Ordained a priest in 1918, Father Maximilian returned to Poland and began his untiring missionary activity, starting a monthly magazine and establishing two evangelization centers dedicated to the Immaculate Virgin: Niepokalanów, the “City of the Immaculata,” in Poland, and Mugenzai no Sono in Japan, and envisioned missionary centers worldwide. To better “win the world for Christ through the Immaculata,” the friars utilized the most modern techniques. St. Maximilian used short-wave radio and planned to build a motion picture studio.

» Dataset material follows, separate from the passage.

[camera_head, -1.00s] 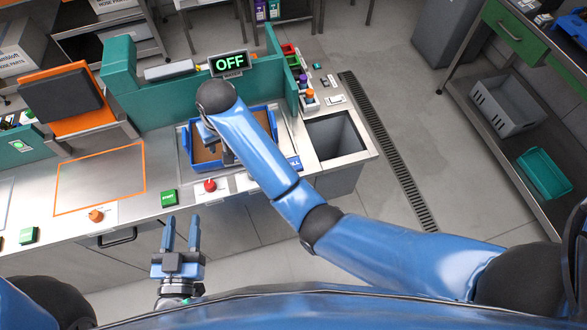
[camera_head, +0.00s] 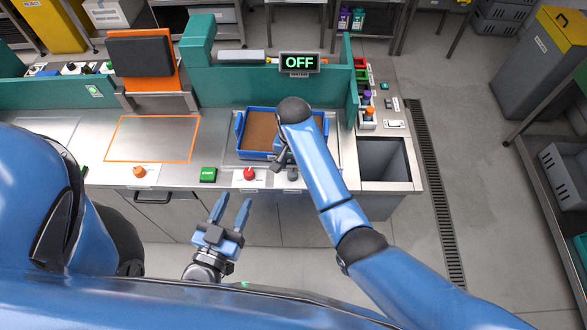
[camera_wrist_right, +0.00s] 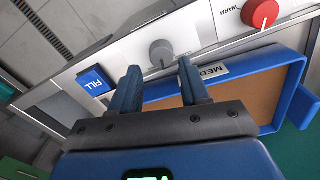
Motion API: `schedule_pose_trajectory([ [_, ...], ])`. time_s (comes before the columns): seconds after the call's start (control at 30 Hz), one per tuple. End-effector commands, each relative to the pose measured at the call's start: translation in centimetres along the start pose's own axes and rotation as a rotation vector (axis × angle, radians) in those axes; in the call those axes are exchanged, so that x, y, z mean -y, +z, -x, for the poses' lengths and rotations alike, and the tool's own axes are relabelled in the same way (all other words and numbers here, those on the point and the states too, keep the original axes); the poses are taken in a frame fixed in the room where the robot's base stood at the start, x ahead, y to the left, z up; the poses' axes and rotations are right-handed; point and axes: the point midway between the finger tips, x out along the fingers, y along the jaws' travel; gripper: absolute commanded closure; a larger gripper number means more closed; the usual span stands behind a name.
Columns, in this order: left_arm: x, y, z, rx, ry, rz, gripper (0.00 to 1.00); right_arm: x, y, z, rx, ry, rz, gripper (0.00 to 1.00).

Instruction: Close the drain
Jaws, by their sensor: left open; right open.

In 1939, during WWII, at Niepokalanów he welcomed thousands of refugees, especially Jews. In 1941, St. Maximilian was arrested by the Nazis and taken to the Auschwitz concentration camp. At the end of July 1941, a prisoner escaped from the camp, prompting the deputy camp commander, to pick ten men to be starved to death in an underground bunker to deter further escape attempts. When one of the selected men, Franciszek Gajowniczek, cried out, “My wife! My children!” Kolbe volunteered to take his place and was condemned to slow death in a starvation bunker. He died on August 14, 1941, with an injection of carbolic acid. Pope John Paul II canonized him as a Saint and Martyr of Charity on October 10, 1982. Franciszek Gajowniczek, the man Kolbe saved at Auschwitz, survived the Holocaust and was present as a guest at both the beatification and the canonization ceremonies. St. Maximilian Kolbe is a patron of journalists, families, prisoners, the pro-life movement, the chemically addicted and those with eating disorders.